# WHAT NEEDS TO BE DONE
Copy, in full, each line of the material that holds the word "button".

----

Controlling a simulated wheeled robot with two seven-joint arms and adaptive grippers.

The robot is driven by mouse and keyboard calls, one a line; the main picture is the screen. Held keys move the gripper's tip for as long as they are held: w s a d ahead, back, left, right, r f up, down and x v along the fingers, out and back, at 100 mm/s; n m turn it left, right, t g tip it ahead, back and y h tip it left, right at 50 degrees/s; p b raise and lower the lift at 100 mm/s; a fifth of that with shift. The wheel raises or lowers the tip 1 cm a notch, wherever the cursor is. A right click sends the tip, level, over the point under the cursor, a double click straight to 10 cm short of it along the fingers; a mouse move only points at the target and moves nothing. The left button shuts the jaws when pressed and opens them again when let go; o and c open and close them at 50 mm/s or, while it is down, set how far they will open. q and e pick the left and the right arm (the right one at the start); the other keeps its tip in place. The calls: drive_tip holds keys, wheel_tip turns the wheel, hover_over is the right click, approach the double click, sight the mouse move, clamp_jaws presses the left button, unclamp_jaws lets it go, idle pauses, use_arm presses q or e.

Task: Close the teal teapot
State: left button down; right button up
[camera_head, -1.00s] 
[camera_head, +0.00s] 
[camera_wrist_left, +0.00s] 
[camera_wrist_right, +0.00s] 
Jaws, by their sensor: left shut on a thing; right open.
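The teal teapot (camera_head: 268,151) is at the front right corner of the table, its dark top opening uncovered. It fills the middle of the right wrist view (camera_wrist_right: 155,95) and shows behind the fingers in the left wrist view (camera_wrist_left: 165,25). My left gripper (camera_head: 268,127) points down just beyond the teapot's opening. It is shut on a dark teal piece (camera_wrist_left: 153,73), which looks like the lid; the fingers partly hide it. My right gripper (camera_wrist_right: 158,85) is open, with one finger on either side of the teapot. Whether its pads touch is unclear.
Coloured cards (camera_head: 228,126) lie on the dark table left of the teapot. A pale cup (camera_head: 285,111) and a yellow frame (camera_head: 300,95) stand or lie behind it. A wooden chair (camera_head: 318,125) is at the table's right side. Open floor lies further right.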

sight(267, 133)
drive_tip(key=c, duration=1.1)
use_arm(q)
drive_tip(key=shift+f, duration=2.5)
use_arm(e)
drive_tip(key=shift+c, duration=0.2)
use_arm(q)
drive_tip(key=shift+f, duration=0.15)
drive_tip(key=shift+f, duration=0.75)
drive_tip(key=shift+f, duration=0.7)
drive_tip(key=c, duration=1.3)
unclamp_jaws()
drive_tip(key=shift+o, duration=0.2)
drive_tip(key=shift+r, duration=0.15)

----

# EXERCISE RESPONSE
The robot is driven by mouse and keyboard calls, one a line; the main picture is the screen. Held keys move the gripper's tip for as long as they are held: w s a d ahead, back, left, right, r f up, down and x v along the fingers, out and back, at 100 mm/s; n m turn it left, right, t g tip it ahead, back and y h tip it left, right at 50 degrees/s; p b raise and lower the lift at 100 mm/s; a fifth of that with shift. The wheel raises or lowers the tip 1 cm a notch, wherever the cursor is. A right click sends the tip, level, over the point under the cursor, a double click straight to 10 cm short of it along the fingers; a mouse move only points at the target and moves nothing. The left button shuts the jaws when pressed and opens them again when let go; o and c open and close them at 50 mm/s or, while it is down, set how far they will open. q and e pick the left and the right arm (the right one at the start); the other keeps its tip in place. The calls: drive_tip holds keys, wheel_tip turns the wheel, hover_over is the right click, approach the double click, sight the mouse move, clamp_jaws presses the left button, unclamp_jaws lets it go, idle pauses, use_arm presses q or e.
State: left button down; right button up

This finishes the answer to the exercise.